begin
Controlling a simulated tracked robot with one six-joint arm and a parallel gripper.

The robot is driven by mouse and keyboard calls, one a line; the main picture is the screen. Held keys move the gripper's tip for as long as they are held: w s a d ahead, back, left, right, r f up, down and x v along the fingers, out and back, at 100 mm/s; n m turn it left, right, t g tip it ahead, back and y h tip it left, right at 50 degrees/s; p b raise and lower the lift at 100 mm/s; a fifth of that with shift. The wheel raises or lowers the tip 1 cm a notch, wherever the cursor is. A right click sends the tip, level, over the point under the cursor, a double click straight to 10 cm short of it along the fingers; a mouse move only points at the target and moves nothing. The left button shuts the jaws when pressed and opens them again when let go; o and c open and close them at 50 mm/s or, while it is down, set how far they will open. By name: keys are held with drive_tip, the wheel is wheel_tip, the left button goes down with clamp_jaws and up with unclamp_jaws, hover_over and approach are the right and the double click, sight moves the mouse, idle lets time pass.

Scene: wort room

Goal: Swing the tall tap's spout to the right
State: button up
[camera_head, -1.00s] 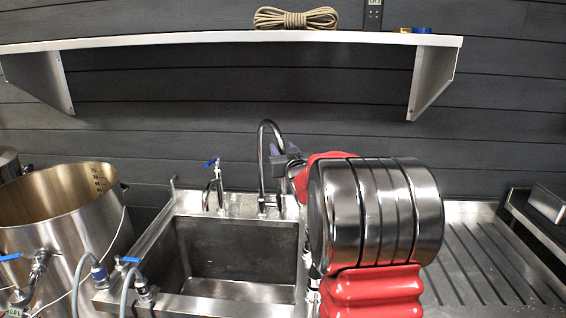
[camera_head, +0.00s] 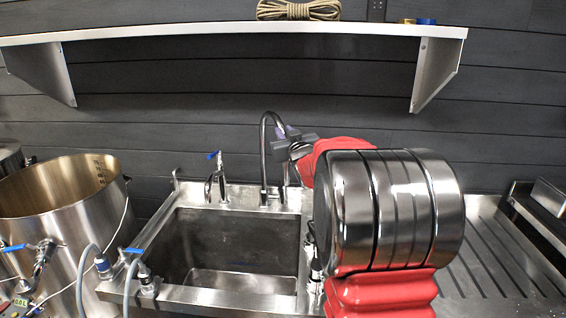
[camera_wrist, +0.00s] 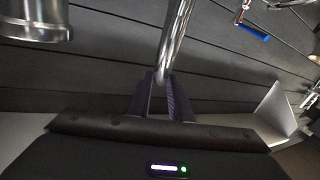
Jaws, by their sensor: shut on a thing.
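The tall tap (camera_head: 263,150) rises as a dark chrome gooseneck from the deck behind the sink. My gripper (camera_head: 287,140) is shut on its spout, on the right side of the curve. In the wrist view the chrome spout tube (camera_wrist: 170,42) runs down between the two dark fingers of my gripper (camera_wrist: 161,88). The fingertips are partly hidden in the head view by my red and chrome arm, which fills the right middle of the picture.
A steel sink basin (camera_head: 236,246) lies below the tap. A smaller tap with a blue lever (camera_head: 214,156) stands to its left. A large steel kettle (camera_head: 62,225) is at the left. A shelf (camera_head: 225,33) with coiled rope (camera_head: 298,11) hangs above. A grooved drainboard (camera_head: 490,265) is at the right.

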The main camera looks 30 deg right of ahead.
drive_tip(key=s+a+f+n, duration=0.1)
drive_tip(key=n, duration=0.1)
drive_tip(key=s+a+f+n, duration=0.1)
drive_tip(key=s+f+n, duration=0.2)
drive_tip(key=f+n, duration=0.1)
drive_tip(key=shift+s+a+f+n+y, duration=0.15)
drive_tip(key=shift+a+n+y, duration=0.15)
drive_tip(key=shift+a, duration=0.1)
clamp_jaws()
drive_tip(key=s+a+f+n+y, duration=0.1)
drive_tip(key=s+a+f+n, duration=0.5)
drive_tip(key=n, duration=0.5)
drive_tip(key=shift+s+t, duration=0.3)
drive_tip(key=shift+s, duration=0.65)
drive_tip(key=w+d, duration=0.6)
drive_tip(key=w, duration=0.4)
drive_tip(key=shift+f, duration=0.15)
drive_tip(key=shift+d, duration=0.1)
end
- _Your instructions_: Filter out every line that lacks the word "button", and copy the rest.

- _Worked answer_:
The robot is driven by mouse and keyboard calls, one a line; the main picture is the screen. Held keys move the gripper's tip for as long as they are held: w s a d ahead, back, left, right, r f up, down and x v along the fingers, out and back, at 100 mm/s; n m turn it left, right, t g tip it ahead, back and y h tip it left, right at 50 degrees/s; p b raise and lower the lift at 100 mm/s; a fifth of that with shift. The wheel raises or lowers the tip 1 cm a notch, wherever the cursor is. A right click sends the tip, level, over the point under the cursor, a double click straight to 10 cm short of it along the fingers; a mouse move only points at the target and moves nothing. The left button shuts the jaws when pressed and opens them again when let go; o and c open and close them at 50 mm/s or, while it is down, set how far they will open. By name: keys are held with drive_tip, the wheel is wheel_tip, the left button goes down with clamp_jaws and up with unclamp_jaws, hover_over and approach are the right and the double click, sight moves the mouse, idle lets time pass.
State: button up

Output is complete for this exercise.